By William L. Andreen, August 2009

The Issue
How can we achieve our stated national goal of protecting our remaining wetlands?



When the first English colonists settled along the banks of the James River in 1607, nearly ten percent of the land that would become the continental United States (more than 221 million acres) was comprised of wetlands — including marshes, swamps, bogs, and various kinds of bottomlands. Since that time, Americans have filled, drained and dredged these wetlands in remorseless fashion. Less than half of the original acreage (roughly 105 million acres) survive today in the continental United States, of which 95 percent are inland freshwater wetlands, while the remaining five percent are saltwater wetlands. Six states -- California, Ohio, Indiana, Illinois, Iowa, and Missouri -- have lost 85 percent or more of their original wetlands, while 22 other states ranging from New York to Alabama to Idaho have lost 50 percent or more.

Due to prolific plant life, wetlands rank among the most productive ecosystems in the world. They produce tremendous amounts of vegetation that provide cover for fish and wildlife, nesting areas for birds, and nourishment for many aquatic invertebrates, shellfish, and forage fish, which, in turn provide food for larger fish. Wetlands serve as a home for a wide array of rare plants and numerous endangered and threatened animal species. Wetlands also improve water quality by removing nutrients and trapping sediments before they flow into open waters. In addition, wetlands provide flood protection all along America's rivers and streams by serving as storage basins during periods of high water. And especially important in light of the devastation wrought by Hurricane Katrina, intact coastal wetlands are effective storm buffers that absorb wave action and reduce storm surge. Finally, wetlands serve as a natural recharge point for groundwater (which is often used for drinking water, especially along our coasts); they help to even out stream flows (thus lessening the effects of occasional drought conditions); and they can remove the greenhouse gas carbon dioxide from the atmosphere.   
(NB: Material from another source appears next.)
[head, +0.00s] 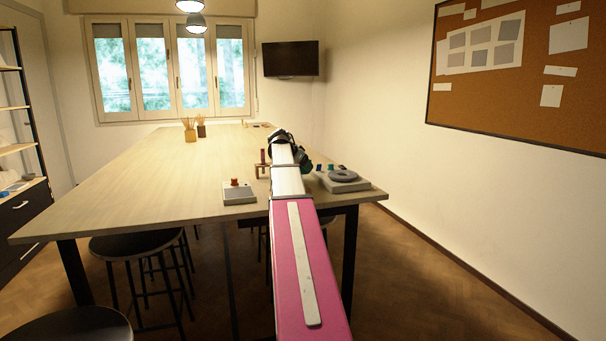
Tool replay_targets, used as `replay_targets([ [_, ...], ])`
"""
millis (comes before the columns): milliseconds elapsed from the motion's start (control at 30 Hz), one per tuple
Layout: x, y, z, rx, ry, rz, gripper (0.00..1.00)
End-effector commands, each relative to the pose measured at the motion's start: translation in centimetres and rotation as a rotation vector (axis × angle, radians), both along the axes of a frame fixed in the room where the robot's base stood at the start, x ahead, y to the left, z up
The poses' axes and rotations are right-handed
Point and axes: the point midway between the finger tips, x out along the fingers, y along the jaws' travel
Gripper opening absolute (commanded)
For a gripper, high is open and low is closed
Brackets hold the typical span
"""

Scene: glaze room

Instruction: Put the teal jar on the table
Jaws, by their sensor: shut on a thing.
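My arm reaches out from the bottom of the picture over the right part of the long wooden table (150,180). My gripper (306,161) is at its far end, small and dark, above the table's near right part. It is shut on something, but its fingertips are too small to make out. A small teal jar (331,167) shows just right of my gripper, close to a dark blue piece; I cannot tell whether it touches the fingers.
A small box with a red knob (238,192) sits left of my arm. A red piece (263,157) stands near a wooden holder. Brush pots (190,134) are farther back. The table's left is clear. Stools (137,245) stand below.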

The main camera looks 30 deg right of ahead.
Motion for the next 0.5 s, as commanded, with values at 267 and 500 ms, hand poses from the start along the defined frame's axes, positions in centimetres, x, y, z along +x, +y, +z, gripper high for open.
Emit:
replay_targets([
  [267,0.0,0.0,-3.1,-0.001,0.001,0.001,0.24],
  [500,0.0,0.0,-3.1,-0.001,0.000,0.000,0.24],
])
The immense value of wetlands, however, was discovered rather late in the day. The 19th and early 20th centuries witnessed the conversion of millions of acres of wetlands to croplands and the harvesting of millions of acres of forested wetlands. This kind of destruction intensified during the 20th century as such water projects as dams, canals, and channelization projects became larger and as modern technology enabled farmers and others to more easily drain or fill wetland areas. From the mid-1950s through the mid-1970s, wetland losses in the United States averaged 550,000 acres per year.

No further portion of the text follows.